CSP Today speaks to IHS Emerging Energy Research’s solar analyst in Spain, Josefin Berg, and Marianne Boust, Associate Director, Europe Renewable Power Generation Advisory, about the longer-term impact of a non-retroactive moratorium on feed-in tariffs on Spain’s solar thermal sector.
Interview by Rikki Stancich
At the end of January, Spain’s recently elected government, the People’s Party (Partido Popular) issued a Royal Decree to temporarily suspend feed-in tariffs for renewable energy generating facilities including wind, photovoltaic, solar thermal, biomass, cogeneration, hydro and biogas.
The latest Royal Decree is not retroactive and does not affect projects that have already secured feed-in tariffs. It does, however, affect all projects that have not yet been entered in Spain’s register of renewable energy and cogeneration projects as of the date the decree was approved.
During a press conference following the meeting of the Council of Ministers, Energy Minister José Manuel Soria (right) explained that the decision, which effectively places a moratorium on the renewable energy sector (which provided 33% of electricity demand in 2011) forms part of a package of measures to reduce Spain’s public deficit.
Last year, feed in tariff premiums totaled €6,400 million. This year they are are expected to reach €7220 million.
CSP Today speaks to solar and renewable energy analysts at IHS Emerging Energy Research to get the longer-term outlook for the CSP sector, both within and beyond Spain's borders.
CSP Today: What is the likely longer-term impact of Spain’s moratorium on feed-in tariffs?
Josefin Berg: In the short-term there won’t be much of an impact given that the pre-assigned projects are guaranteed the tariffs, so most of the larger projects will continue to come into operation. However, the government has provided developers with the option to withdraw projects and recoup their deposit, and as a result we may see some of the riskier projects pull out.
The real impact will be seen from 2013-2016, when no new projects get pre-assigned; there will likely be a gap where there is a lull in construction of new builds.

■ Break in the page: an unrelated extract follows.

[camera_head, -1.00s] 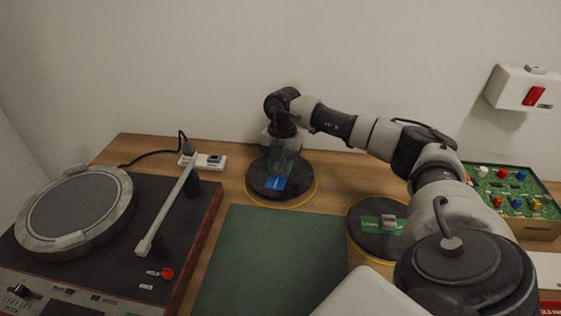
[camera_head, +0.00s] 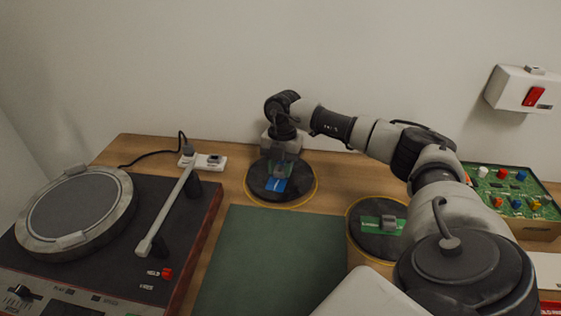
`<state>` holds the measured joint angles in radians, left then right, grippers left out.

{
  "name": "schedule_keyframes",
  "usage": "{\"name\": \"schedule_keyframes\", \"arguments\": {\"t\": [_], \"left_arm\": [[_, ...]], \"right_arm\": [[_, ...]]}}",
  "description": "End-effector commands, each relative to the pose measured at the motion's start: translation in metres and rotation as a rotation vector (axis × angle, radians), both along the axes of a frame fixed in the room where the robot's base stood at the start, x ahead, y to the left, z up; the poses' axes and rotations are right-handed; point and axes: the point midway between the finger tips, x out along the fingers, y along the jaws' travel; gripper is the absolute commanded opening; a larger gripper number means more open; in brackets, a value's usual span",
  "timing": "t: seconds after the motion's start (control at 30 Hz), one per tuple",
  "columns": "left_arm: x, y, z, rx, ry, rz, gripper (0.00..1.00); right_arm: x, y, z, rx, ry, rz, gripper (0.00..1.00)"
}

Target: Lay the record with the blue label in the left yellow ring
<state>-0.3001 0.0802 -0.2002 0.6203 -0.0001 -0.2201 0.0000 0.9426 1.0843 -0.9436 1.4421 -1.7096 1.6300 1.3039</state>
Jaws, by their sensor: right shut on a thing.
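The record with the blue label (camera_head: 297,187) lies dark and flat at the left yellow ring (camera_head: 283,205), whose rim shows around its front and sides. My right gripper (camera_head: 279,173) reaches down over the record and is shut on it near the blue label; its fingertips are small and partly blurred. I cannot tell whether the record touches the table. A second record with a green label (camera_head: 371,227) sits at the right yellow ring (camera_head: 349,240), partly behind my right arm. My left gripper is not in view.
A turntable (camera_head: 120,225) with a pale tonearm fills the left. A power strip (camera_head: 212,162) lies behind it. A green mat (camera_head: 270,260) is bare in front of the left ring. A green board with coloured knobs (camera_head: 515,190) stands at the right.

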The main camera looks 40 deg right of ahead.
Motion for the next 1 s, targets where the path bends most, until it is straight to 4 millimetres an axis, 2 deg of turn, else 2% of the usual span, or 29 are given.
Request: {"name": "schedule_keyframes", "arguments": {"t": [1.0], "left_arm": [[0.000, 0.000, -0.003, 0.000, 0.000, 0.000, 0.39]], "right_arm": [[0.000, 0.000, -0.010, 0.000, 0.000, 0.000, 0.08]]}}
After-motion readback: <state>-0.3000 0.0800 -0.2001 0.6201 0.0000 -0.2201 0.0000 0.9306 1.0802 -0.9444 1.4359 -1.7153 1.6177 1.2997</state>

As we understood it, the government said that it still aims to meet its 2020 target, so it is probable that a new framework will be introduced in 2013. This could lead to further development of renewable energy in Spain, however, it will likely favour wind energy over solar thermal.

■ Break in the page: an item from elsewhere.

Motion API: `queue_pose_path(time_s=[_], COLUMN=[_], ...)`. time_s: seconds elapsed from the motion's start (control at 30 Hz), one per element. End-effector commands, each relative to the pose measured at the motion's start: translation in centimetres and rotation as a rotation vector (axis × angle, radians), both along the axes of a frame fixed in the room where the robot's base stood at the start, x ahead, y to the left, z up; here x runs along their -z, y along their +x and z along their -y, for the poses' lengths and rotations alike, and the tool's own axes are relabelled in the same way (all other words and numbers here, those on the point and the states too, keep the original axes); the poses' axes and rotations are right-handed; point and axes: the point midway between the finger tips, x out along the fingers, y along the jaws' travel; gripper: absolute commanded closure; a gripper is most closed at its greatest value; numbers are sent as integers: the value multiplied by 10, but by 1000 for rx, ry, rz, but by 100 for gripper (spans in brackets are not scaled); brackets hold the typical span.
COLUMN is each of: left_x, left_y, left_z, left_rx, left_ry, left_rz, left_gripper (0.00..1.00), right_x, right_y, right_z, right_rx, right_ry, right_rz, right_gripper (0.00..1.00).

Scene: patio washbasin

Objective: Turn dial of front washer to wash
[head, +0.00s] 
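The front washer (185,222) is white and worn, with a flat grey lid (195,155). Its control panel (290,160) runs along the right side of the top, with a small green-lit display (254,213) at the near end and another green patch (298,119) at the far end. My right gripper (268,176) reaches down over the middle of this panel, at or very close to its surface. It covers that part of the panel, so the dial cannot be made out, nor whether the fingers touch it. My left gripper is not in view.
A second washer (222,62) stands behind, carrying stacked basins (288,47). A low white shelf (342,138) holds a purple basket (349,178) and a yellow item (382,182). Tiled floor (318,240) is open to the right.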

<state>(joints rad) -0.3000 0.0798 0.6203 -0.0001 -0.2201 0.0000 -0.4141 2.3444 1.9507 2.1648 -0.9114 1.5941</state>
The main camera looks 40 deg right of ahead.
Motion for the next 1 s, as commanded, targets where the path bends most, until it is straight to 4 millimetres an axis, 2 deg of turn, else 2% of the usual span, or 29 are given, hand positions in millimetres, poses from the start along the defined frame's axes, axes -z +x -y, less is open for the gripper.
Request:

The CSP projects pre-assigned now, will get built. But it is unlikely that a CSP scheme will be introduced under the new framework.
CSP Today: Spain has been a key growth market for solar thermal and a proving ground for new CSP technologies. Does this FIT moratorium herald the end of Spain’s CSP era?

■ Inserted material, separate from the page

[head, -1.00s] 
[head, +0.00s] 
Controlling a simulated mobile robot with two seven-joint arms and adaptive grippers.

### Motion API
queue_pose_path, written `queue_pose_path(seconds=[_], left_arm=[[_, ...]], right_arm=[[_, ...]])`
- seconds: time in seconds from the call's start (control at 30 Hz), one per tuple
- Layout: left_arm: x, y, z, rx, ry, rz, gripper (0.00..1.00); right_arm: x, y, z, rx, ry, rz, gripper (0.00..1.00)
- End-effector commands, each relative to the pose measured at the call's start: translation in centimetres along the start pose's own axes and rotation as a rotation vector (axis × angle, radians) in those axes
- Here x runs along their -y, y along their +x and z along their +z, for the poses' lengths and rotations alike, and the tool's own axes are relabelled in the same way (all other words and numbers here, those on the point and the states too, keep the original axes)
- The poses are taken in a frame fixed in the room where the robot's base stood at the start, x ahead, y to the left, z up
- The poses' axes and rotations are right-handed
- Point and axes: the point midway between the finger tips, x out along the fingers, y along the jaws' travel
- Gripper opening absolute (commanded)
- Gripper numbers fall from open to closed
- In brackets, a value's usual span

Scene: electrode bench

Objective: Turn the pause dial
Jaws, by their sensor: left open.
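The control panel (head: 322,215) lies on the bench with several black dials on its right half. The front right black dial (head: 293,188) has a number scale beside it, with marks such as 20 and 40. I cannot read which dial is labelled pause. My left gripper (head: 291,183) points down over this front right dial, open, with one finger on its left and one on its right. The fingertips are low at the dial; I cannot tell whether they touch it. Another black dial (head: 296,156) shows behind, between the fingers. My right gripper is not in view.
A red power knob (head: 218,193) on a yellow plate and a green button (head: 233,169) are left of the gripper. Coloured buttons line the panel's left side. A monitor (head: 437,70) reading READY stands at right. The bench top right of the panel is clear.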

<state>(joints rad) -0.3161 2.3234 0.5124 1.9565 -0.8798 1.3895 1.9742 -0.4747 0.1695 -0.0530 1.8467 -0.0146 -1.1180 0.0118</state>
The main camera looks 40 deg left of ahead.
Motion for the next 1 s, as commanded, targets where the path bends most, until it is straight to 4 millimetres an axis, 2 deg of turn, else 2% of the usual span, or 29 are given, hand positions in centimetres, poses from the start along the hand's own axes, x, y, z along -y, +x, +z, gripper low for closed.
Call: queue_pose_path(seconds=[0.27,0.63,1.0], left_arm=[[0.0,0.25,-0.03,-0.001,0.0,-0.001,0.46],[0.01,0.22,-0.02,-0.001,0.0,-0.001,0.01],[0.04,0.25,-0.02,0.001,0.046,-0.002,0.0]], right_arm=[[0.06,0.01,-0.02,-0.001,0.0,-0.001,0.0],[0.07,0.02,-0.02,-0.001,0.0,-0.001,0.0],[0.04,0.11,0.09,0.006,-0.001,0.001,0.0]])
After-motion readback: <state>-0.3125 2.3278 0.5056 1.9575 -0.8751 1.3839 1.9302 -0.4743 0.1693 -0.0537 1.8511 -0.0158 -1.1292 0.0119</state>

Josefin Berg: Yes and no. It has been clear that countries cannot rely on a single renewable energy source, and Spain’s solar market has been unpredictable for some time now. Spain’s CSP players have consequently been looking to new markets in the US and North Africa. Whether these countries can provide the solid basis for growth that Spain has provided until now remains to be seen.
CSP Today: What impact would this likely have on the global CSP market?
Josefin Berg: CSP developers face several challenges, and there are only limited opportunities in new markets such as South Africa, India and North America in the near term.
CSP Today: Is this latest Royal Decree likely to trigger flight from Spain?
Josefin Berg: It depends on whether the government introduces a new scheme – you can’t build a plant without tariffs. And it really depends on the extent to which costs come down.
CSP Today: Is there any evidence that CSP’s costs have come down in recent years and if so, by how much?
Josefin Berg: CSP has not seen the same cost reduction as PV.
CSP Today: You mentioned that the Spanish government would likely back wind energy over solar. What evidence is there that wind is more competitive than solar thermal?
Josefin Berg: In Spain’s current political climate, there is a leaning toward supporting wind developers. It hasn’t always to do with cost competitiveness.
CSP Today: Spain’s government has indicated that it will remain committed to meeting its renewable energy targets. Has there been any indication as to what the new policy framework will look like?
Josefin Berg: A new scheme will certainly have to be put in place if Spain is to meet its targets, however, since the imposition of the moratorium the government has gone quiet on the details of the new legislation.
CSP Today: What will be the likely economic impact of the moratorium on Spain's renewable energy feed tariffs, in terms of foregone jobs / local economic stimulus and foregone renewable energy generation (presumably replaced by fossil fuel imports that are subject to price volatility)?
Marianne Boust: According to the Spanish renewable association, the industry employs directly roughly 50,000 people.
Spain has a significant surplus in installed power capacity given the collapse in economic activity and the resulting lower power demand, and the boom in the past years of new CCGT and wind capacity. Therefore I don’t think Spain is going to be in an import situation in the mid-term.
For example, during the cold wave, Spain was exporting power to France. We don’t have yet clear view on how much capacity could be impacted. The moratorium only applies to capacity that was not under the pre-registry.
At the moment, there is roughly 10 GW of capacity pre-approved, which are eligible to receive the old tariff. I guess that leaves a gap of another 10 GW to reach the 20 GWs required to meet 2020 RES targets. This capacity will be built if wind, solar and biomass reach grid-parity.